┌─ Data segment
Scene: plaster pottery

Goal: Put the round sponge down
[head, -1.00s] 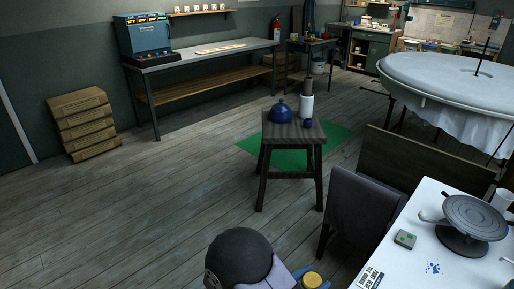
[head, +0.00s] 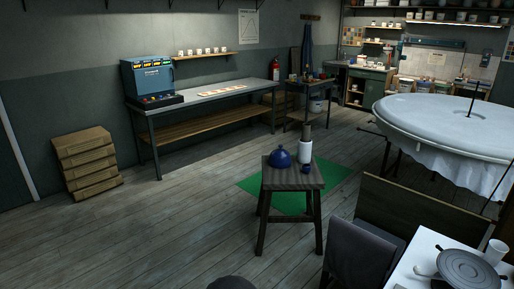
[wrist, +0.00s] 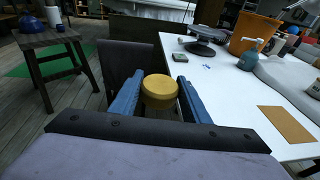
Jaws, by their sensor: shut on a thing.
└─
The data should be printed again unchanged; leave its pictures out.

Scene: plaster pottery

Goal: Put the round sponge down
[head, -1.00s] 
[head, +0.00s] 
[wrist, +0.00s] 
Jaws, by their sensor: shut on a thing.

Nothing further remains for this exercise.